En quoi cette réaction du PS au retour annoncé de Nicolas Sarkozy masque-t-il également une crainte de l'exécutif ?

Nicolas Sarkozy a montré tout au long de sa carrière politique et des responsabilités qu’il a assumées, une capacité de résilience extrêmement forte. Ses adversaires le savent bien : il est capable de déployer une énergie de forcené pour montrer qu’il n’a rien perdu de sa vitalité et de sa pugnacité. Et il va le faire avec d’autant plus de sens du spectaculaire qu’il lui faut administrer la preuve qu’il est le sauveur attendu et qu’il est capable de renverser les tables et de déplacer les montagnes. Je pense que l’on n’a pas tout à fait mesuré ce que le personnage est capable de faire comme moulinets dans le ciel pour récupérer l’électorat passé chez Marine Le Pen, pour se réconcilier avec les centristes qui ont contribué à le faire battre en mai 2012, pour se rapprocher des syndicats et cajoler le patronat. Très souvent en politique, les prophéties sont auto-réalisatrices. Si Nicolas Sarkozy, en formidable camelot est capable d’accréditer l’idée qu’avec lui la France va sortir de la "mer d’huile" et du "pot au noir" dans laquelle elle est littéralement encalminée, alors il incarnera de nouveau l’espoir et la confiance. Peu importe que cette démarche tienne de la prestidigitation, ce qui comptera ce sera le résultat pour lui et pour son propre destin présidentiel en devenir.

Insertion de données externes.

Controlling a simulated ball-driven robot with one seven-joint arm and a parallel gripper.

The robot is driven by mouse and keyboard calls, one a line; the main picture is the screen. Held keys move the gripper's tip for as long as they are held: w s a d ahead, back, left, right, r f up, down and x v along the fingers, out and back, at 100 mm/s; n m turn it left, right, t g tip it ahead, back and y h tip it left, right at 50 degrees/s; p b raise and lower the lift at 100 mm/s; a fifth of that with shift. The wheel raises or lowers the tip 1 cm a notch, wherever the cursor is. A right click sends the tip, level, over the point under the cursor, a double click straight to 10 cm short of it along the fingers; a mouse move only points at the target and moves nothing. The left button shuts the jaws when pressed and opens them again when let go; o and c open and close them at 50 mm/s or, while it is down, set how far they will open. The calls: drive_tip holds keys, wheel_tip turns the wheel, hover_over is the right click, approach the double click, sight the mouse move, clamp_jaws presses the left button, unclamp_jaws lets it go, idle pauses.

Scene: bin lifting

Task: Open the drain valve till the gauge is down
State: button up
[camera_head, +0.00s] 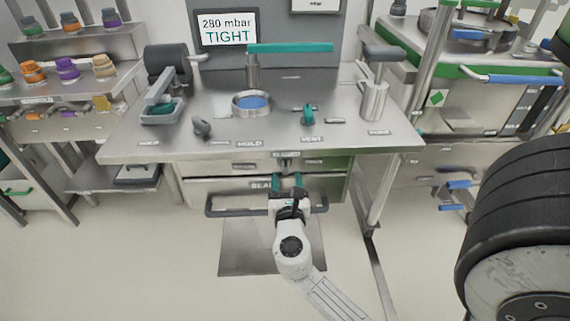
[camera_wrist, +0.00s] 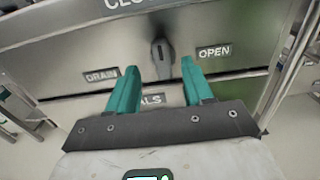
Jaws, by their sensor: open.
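The drain valve is a small dark grey lever (camera_wrist: 162,58) on the steel front panel in the wrist view. It stands roughly upright, between a DRAIN label (camera_wrist: 101,75) at left and an OPEN label (camera_wrist: 214,52) at right, with a partly cut-off label above. My gripper (camera_wrist: 158,68) has two teal fingers spread on either side of the lever's lower end, with no clear contact. In the head view my gripper (camera_head: 287,177) is at the bench front, just below the panel. The gauge display (camera_head: 227,29) reads 280 mbar TIGHT.
A drawer with a grey bar handle (camera_head: 228,211) lies under the panel, close to my gripper. The bench top (camera_head: 210,105) carries a blue-centred round port (camera_head: 252,102), a teal vent knob (camera_head: 308,115) and a pump cylinder (camera_head: 373,101).

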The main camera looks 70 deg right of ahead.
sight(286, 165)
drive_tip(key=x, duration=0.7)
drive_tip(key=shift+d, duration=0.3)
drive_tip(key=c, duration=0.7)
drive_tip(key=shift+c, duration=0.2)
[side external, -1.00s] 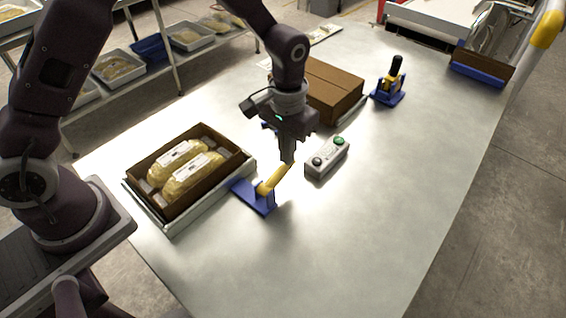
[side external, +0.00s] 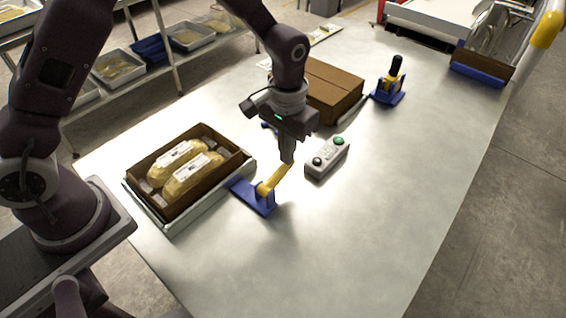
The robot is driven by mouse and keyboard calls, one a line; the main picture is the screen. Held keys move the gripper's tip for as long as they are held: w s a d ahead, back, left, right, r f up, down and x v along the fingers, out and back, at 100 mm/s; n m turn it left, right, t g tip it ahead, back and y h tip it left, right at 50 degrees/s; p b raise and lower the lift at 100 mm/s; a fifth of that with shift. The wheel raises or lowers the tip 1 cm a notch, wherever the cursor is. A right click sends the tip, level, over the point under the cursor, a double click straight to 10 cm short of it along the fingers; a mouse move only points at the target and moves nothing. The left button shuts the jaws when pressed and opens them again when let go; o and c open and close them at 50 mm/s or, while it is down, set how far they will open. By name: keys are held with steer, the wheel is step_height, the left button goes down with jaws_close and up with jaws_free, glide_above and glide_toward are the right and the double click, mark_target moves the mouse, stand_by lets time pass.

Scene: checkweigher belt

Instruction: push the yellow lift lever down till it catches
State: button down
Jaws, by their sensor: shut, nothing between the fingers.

Nicolas Sarkozy peut compter sur le soutien de personnalités politiques issues de la droite modéré ou du centre-droit, comme Dominique de Villepin, François Baroin, NKM ou Jean-Louis Borloo. La capacité de rassemblement du probable futur président de l'UMP et un positionnement politique plus recentré pourrait-il amener l'ancien chef de l'Etat à conquérir des électeurs centristes, notamment certains de centre-gauche déçus par la politique du gouvernement ?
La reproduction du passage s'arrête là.